As if every member of the 2016-17 Knicks needed until this season’s practices to learn how to guard a pick and roll.

As if guarding against triangle “sets” in practice hindered Jackson’s old Bulls, who routinely made their way through pick and roll-heavy outfits from Cleveland, New York, Phoenix and Utah on their way toward six NBA titles in the 1990s.

Kurt Rambis, infamously, presided over a series of terrible defensive clubs in Minnesota during his time as head coach. He also worked as Jackson’s lead defensive anchor from the Los Angeles Lakers’ bench during a tiring Jackson’s “next year I may only coach road games!”-last few years running that team. Those teams, despite Derek Fisher’s limitations and Kobe Bryant’s indifference on that end, were quite good on the defensive side of the court.

Rambis took that job over from Jim Cleamons, who once left Jackson’s bench to coach the Dallas Mavericks after serving as defensive coordinator under Phil in Chicago. Cleamons attempted to use the triple-post offense in Dallas during his time as head coach, oddly on a team featuring Jason Kidd. It did not turn out well.

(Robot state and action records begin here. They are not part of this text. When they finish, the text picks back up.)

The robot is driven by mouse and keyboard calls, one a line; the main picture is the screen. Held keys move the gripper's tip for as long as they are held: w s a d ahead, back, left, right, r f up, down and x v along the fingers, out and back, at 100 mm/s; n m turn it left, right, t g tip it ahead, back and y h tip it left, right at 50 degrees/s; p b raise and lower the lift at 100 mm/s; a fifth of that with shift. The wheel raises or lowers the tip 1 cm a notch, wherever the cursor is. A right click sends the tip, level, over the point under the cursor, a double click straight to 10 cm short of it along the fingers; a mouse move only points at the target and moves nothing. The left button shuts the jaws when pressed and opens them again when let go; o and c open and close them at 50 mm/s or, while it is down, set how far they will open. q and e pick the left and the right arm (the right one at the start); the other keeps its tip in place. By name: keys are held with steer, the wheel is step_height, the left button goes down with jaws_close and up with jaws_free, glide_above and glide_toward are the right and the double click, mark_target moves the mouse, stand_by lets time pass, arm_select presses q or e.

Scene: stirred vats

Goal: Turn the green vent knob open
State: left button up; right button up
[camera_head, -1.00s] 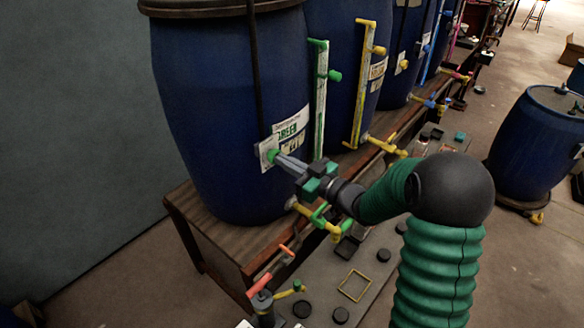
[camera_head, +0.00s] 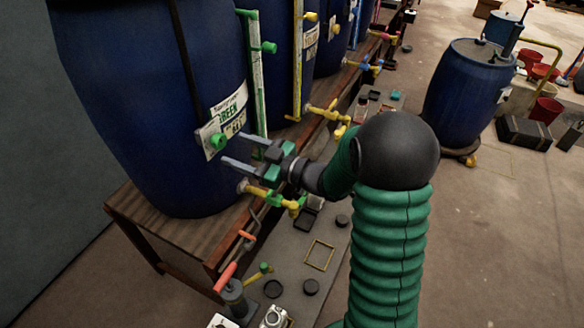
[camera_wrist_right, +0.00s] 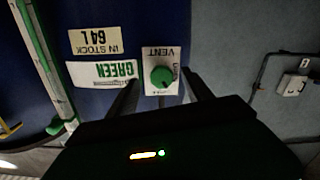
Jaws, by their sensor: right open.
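The green vent knob (camera_head: 218,141) sits on a white plate on the front of the near blue vat (camera_head: 150,90), beside the GREEN label (camera_head: 230,107). My right gripper (camera_head: 236,149) is open and empty in front of the vat. Its two pale fingers are spread and point toward the knob, apart from it. In the right wrist view the knob (camera_wrist_right: 161,76) shows between the two dark fingers, on the plate marked VENT. The small print around the knob is too blurred to read surely. My left gripper is out of view.
A yellow and green tap (camera_head: 270,196) juts out below my gripper. The vats stand on a wooden bench (camera_head: 180,235). A pump with a red handle (camera_head: 225,277) is in front.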

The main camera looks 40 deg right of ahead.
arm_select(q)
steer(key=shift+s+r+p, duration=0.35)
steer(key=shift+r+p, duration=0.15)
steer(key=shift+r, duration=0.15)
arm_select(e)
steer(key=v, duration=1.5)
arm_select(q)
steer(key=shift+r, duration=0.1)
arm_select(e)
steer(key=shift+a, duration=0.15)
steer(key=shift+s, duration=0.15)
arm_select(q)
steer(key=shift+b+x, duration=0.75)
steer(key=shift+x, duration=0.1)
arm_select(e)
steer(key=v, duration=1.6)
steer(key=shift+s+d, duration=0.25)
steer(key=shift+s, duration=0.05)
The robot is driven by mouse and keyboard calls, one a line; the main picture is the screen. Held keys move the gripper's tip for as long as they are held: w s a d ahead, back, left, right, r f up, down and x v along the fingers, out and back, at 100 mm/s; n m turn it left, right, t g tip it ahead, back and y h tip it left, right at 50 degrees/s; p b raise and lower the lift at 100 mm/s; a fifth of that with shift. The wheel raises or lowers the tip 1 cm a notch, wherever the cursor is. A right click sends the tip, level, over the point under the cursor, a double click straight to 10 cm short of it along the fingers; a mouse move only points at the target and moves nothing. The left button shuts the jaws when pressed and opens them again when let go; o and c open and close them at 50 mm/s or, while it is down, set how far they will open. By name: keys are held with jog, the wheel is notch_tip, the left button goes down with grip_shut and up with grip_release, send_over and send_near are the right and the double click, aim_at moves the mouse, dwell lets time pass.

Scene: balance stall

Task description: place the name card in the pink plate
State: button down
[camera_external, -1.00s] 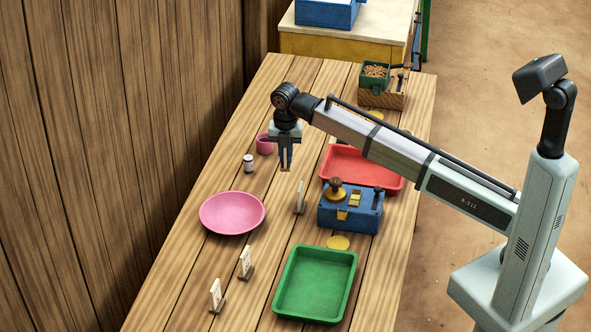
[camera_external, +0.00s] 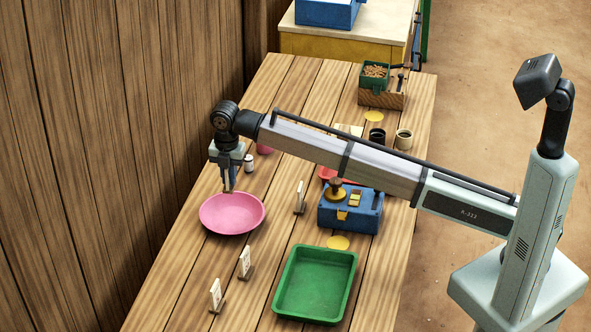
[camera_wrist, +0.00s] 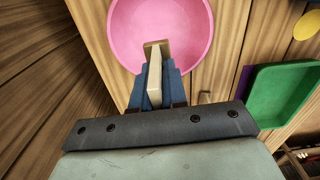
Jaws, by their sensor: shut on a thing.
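My gripper (camera_external: 229,186) is at the far rim of the pink plate (camera_external: 232,214) in the external view. In the wrist view my gripper (camera_wrist: 155,85) is shut on a cream name card (camera_wrist: 154,82) with a tan foot, which overlaps the near part of the pink plate (camera_wrist: 190,40). The plate looks empty apart from that overlap. I cannot tell whether the card touches the plate. The held card is hardly visible in the external view.
Other cards stand on the table: one (camera_external: 300,197) right of the plate, two (camera_external: 245,262) in front. A green tray (camera_external: 315,285) and a blue box (camera_external: 350,210) lie to the right. A small jar (camera_external: 248,163) stands behind the plate. The wooden wall is left.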

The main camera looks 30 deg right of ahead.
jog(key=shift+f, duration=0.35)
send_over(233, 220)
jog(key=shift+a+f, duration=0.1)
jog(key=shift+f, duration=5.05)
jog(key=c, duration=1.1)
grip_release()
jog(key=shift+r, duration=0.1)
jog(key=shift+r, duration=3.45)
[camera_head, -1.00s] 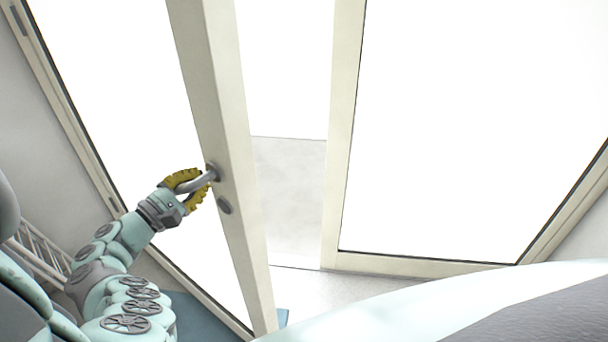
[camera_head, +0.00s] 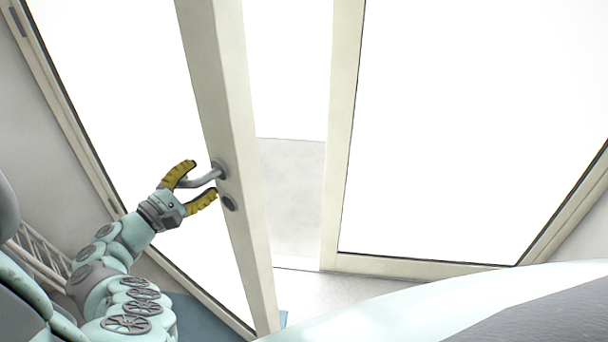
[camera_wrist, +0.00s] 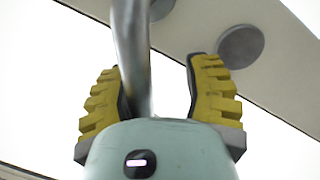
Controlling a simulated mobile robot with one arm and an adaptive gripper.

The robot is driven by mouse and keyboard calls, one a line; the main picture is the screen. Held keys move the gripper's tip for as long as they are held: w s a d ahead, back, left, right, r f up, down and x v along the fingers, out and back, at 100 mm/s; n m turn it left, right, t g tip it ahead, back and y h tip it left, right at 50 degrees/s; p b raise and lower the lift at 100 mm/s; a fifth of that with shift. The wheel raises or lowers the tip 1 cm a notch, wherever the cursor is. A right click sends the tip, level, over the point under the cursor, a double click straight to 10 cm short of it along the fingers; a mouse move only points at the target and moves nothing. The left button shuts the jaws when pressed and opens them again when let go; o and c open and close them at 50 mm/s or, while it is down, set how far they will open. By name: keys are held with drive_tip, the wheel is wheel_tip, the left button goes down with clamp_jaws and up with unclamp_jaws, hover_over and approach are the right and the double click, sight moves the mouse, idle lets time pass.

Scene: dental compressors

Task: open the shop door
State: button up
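The shop door (camera_head: 222,100) is a cream-framed glass leaf standing ajar, with a gap between its edge and the fixed frame on the right. Its grey lever handle (camera_head: 204,179) sticks out from the leaf's edge, and a round lock plate (camera_head: 229,203) sits below it. My gripper (camera_head: 196,183) is open, with its yellow fingers spread on either side of the lever. In the wrist view the handle (camera_wrist: 131,50) passes between the fingers, close to the left one. The right finger stands clear of it. Whether the left finger touches the handle I cannot tell.
A glass panel in a cream frame (camera_head: 335,150) stands right of the gap. Pale floor (camera_head: 300,290) shows through the opening. A white rack (camera_head: 45,255) stands at the lower left by the wall, beside my arm. A blue mat (camera_head: 200,312) lies near the door's foot.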

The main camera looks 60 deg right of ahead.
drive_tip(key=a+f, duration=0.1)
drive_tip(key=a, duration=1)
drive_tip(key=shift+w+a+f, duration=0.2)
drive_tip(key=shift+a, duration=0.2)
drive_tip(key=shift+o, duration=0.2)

This … this may not either.

At this stage there are too many disparate, negative influences to get in the way of Jackson pushing a successful triangle run on the Knicks from afar. Rambis might be after the lead gig, Rose is after a new contract, Carmelo Anthony is still biding his time with boffo stats until that no-trade clause release for 2017-18, and so many other leveraging factors are at play in this hopelessly convoluted realm.

Betraying the principles of the offense in favor of (as I’m sure Phil sees is) penny-wise yet pound-foolish offensive work in random wins over Memphis or a new’ish Bulls group that doesn’t really care that never-were ex-teammates like Rose and Noah are in town is fine for a spell, but not for a long term run in Jackson’s eyes.

If the Knicks were 5-1 and toasts of the NBA while running screen and roll to Rose’s heart’s content, it might be passable. Not with a mediocre offense and 2-4 record, though.

Even then, with Phil Jackson, it might not be passable. Good cheer and good standings are two entirely different concepts that don’t always relate, sometimes.

He’s got a legacy to defend in his first real chance (for those with short memories, who forget Pete Myers and 1993-94) at quashing the idea that the triangle is only best suited for when Michael Jordan is around. This is the man who needed months’ worth of scorn to be convinced that Rambis wasn’t the right coach to lead these Knicks, and it’s hard to tell at this point if he prefers actual wins over moral victories lost The Right Way.

The Knicks couldn’t even pull that off against Utah on Sunday, at home, and that had to chafe at Jackson. And with this new bit of chatter, the team will once again earn the jokes it is already taking in:

Which is a shame. Because there are too many strong and impressive basketball personalities at work for this team, from the front office on down. This isn’t a squad that should be routinely falling down, yet here we are.